Aim: Read the listing and extract each line that includes the word "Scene".
** start Given information **
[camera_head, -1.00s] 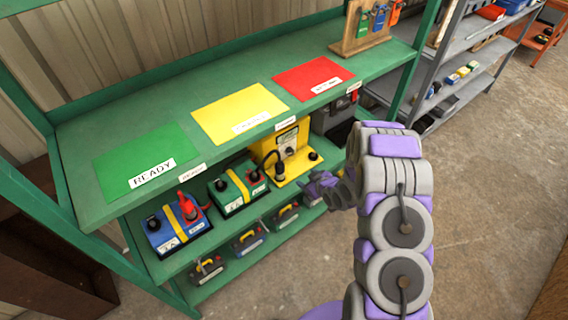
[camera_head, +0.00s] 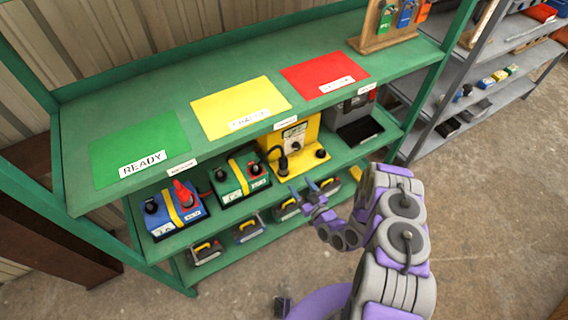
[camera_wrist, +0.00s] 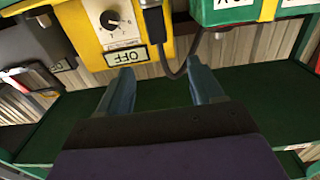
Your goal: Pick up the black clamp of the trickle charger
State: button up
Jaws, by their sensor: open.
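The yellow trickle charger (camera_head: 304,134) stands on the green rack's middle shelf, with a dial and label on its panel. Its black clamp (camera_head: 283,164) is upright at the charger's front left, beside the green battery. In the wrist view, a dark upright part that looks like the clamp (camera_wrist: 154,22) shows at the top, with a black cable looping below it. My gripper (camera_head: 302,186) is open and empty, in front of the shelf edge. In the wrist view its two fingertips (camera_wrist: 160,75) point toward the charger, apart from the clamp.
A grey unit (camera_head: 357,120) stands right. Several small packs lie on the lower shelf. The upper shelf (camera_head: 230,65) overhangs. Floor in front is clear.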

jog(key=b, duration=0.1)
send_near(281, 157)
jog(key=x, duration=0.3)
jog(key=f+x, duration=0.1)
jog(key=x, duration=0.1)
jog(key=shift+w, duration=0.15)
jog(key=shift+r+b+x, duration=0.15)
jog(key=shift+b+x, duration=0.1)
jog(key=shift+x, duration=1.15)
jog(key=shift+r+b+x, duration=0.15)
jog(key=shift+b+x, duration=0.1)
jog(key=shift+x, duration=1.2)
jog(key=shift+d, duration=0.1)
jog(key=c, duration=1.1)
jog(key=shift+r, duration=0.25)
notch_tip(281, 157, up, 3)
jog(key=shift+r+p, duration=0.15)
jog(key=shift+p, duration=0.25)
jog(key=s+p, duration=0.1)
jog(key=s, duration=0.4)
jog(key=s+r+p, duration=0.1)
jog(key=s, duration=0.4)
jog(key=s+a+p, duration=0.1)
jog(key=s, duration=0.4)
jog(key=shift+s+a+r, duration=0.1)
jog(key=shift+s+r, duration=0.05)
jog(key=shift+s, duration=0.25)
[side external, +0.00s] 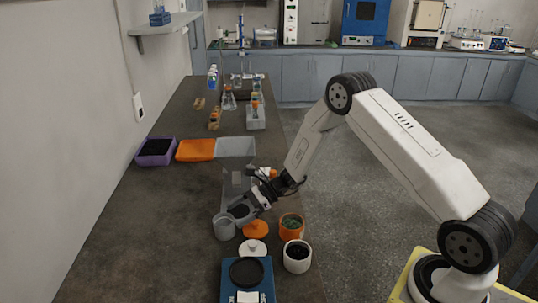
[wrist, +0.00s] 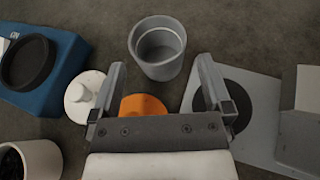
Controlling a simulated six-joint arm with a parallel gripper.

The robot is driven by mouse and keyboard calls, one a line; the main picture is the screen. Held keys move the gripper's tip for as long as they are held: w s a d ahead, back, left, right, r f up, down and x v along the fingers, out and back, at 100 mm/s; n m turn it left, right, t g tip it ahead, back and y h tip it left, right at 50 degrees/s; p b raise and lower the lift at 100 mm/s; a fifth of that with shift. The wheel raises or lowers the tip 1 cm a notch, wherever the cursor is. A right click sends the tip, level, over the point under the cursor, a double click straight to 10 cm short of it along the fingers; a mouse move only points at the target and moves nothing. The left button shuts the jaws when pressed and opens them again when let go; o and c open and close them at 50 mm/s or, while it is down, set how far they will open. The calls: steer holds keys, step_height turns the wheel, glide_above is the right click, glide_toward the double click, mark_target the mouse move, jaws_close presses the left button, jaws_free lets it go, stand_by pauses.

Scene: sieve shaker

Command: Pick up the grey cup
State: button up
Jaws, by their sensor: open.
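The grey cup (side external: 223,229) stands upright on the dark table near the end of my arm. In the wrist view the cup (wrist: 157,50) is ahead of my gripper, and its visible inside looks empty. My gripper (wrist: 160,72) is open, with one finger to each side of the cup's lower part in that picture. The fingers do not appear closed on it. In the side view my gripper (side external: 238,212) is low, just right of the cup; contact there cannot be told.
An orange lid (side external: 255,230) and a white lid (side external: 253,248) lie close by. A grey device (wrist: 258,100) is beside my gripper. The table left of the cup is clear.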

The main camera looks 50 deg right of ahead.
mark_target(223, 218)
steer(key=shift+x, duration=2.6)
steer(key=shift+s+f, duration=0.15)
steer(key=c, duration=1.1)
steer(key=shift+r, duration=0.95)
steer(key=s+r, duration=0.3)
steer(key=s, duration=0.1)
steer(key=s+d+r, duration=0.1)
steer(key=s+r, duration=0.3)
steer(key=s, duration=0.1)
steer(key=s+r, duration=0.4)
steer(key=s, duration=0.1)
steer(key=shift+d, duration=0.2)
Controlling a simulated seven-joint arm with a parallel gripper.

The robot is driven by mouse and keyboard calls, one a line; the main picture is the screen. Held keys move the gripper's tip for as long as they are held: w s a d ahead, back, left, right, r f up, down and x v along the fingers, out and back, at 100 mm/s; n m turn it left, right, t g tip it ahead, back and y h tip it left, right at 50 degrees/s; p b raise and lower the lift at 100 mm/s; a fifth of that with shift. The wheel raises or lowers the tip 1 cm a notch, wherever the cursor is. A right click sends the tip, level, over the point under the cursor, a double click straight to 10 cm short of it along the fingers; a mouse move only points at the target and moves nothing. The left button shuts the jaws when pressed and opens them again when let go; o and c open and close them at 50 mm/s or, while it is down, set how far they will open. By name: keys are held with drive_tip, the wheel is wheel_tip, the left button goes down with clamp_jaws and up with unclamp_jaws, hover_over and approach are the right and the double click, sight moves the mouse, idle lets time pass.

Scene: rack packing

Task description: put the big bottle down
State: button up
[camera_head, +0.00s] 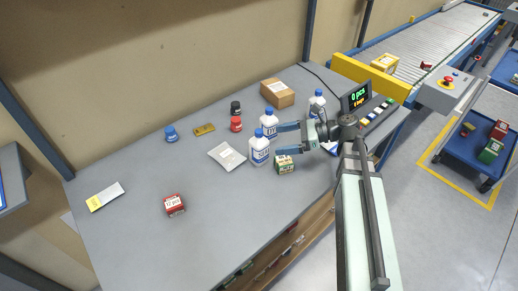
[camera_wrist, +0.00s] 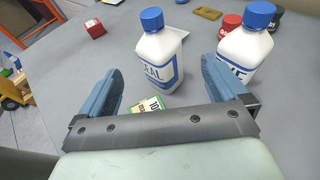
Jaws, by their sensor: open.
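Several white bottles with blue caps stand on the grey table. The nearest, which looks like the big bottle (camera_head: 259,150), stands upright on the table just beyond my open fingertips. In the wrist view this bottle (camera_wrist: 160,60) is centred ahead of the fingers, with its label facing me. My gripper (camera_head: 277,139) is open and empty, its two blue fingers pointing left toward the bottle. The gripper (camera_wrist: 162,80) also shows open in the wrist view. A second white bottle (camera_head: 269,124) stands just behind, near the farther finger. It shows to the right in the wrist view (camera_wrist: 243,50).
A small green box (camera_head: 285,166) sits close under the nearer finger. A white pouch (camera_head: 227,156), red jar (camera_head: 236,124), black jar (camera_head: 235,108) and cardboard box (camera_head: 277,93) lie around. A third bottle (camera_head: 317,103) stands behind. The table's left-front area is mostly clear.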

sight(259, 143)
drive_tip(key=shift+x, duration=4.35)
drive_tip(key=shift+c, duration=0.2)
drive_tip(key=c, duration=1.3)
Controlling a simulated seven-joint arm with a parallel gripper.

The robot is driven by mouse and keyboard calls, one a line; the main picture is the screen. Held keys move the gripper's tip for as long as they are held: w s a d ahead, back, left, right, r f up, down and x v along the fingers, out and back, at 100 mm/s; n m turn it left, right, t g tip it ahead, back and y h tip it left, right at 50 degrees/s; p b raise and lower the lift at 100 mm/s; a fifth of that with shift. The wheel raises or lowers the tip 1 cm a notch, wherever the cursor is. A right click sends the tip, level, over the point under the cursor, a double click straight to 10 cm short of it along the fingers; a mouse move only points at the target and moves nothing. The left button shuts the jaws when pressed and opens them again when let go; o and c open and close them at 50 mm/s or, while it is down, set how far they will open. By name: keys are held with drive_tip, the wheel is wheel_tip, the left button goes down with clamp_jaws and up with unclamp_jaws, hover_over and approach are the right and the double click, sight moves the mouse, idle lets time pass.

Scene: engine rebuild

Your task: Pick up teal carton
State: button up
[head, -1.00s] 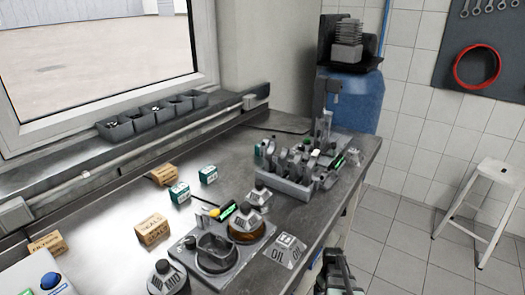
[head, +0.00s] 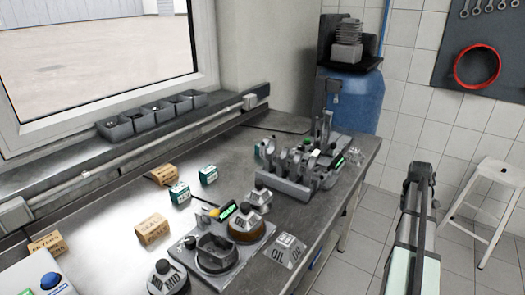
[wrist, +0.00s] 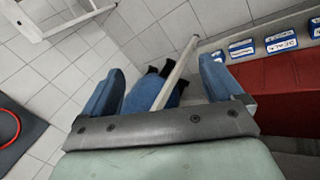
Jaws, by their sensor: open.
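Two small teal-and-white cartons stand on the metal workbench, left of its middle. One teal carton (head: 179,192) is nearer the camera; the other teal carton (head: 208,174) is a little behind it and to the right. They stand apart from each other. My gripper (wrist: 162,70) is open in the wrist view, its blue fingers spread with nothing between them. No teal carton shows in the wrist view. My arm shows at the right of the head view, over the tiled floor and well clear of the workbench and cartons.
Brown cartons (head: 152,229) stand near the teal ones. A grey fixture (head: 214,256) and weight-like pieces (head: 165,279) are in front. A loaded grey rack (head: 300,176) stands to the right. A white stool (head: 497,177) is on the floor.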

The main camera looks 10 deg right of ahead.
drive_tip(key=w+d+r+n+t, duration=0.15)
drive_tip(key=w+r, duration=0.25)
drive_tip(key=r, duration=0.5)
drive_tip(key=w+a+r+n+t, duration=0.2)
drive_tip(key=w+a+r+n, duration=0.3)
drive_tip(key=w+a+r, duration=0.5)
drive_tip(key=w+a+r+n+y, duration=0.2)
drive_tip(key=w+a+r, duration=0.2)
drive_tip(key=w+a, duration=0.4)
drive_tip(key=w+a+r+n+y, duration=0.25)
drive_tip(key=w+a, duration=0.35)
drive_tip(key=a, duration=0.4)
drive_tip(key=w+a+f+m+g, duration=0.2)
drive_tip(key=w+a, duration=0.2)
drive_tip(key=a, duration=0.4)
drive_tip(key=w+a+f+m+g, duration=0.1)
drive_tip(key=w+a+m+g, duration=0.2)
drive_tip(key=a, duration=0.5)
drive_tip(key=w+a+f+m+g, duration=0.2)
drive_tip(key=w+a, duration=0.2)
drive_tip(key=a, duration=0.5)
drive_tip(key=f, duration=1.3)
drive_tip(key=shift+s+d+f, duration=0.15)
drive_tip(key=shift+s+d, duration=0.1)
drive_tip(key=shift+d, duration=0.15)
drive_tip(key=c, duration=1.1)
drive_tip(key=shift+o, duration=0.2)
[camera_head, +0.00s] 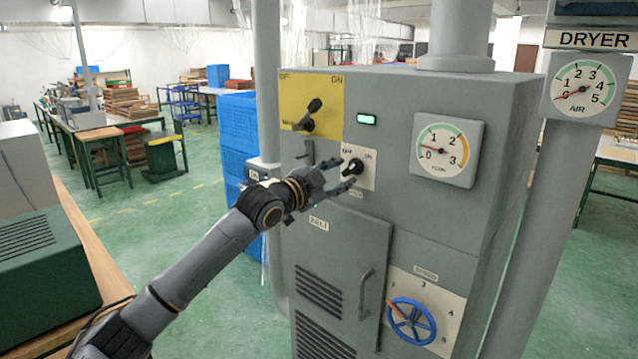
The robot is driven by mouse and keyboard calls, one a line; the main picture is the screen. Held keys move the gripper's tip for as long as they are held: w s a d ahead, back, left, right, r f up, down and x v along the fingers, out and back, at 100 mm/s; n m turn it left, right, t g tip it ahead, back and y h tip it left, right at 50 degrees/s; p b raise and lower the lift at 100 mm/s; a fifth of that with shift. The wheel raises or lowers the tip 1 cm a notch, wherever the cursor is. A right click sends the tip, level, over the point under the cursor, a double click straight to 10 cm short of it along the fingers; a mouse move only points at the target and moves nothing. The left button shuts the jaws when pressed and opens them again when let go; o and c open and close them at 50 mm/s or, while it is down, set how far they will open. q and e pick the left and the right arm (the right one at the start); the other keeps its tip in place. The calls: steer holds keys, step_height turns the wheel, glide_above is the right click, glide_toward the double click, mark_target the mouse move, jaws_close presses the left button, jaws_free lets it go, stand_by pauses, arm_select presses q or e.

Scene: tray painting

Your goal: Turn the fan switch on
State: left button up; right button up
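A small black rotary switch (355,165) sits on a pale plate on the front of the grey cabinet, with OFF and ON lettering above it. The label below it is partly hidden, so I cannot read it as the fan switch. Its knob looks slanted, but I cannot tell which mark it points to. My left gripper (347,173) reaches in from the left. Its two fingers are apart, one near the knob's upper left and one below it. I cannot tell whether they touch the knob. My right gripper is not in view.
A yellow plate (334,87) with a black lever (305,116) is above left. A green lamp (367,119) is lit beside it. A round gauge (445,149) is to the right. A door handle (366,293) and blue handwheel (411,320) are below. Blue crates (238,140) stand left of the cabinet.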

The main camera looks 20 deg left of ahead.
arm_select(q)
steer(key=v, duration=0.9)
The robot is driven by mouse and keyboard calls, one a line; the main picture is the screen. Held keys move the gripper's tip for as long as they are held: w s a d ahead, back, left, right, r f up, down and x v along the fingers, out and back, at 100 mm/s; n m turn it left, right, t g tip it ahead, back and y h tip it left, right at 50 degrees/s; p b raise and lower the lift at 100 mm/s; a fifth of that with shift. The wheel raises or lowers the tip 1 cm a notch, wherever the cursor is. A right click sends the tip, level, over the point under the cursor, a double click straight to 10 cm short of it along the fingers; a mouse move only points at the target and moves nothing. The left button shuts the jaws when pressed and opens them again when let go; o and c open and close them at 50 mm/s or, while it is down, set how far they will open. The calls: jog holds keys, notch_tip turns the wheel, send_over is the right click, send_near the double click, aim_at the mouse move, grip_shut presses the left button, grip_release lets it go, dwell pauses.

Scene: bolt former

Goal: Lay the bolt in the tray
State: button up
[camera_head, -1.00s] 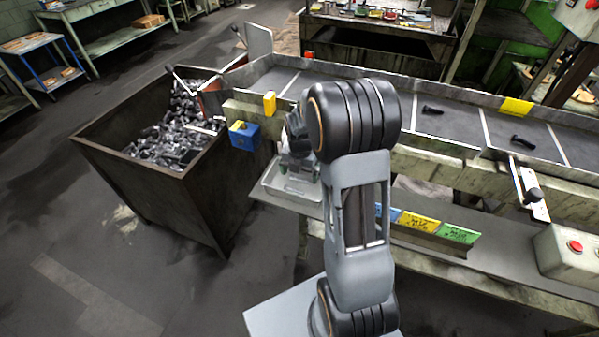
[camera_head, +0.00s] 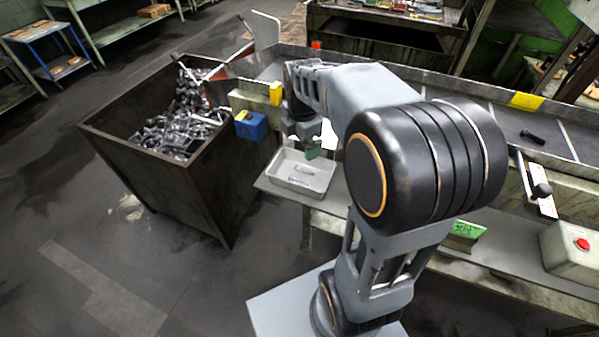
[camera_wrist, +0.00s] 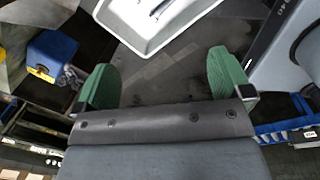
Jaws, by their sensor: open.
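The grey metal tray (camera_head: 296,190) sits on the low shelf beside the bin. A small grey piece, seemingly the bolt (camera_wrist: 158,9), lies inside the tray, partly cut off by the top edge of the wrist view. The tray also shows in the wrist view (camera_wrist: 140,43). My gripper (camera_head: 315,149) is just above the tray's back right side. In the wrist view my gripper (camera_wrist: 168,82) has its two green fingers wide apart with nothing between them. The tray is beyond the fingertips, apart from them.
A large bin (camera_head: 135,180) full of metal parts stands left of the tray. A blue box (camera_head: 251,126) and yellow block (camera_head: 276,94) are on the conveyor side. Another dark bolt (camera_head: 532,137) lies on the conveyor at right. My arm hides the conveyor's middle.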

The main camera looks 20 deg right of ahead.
** end Given information **
Problem solution:
Scene: sieve shaker
Scene: rack packing
Scene: engine rebuild
Scene: tray painting
Scene: bolt former

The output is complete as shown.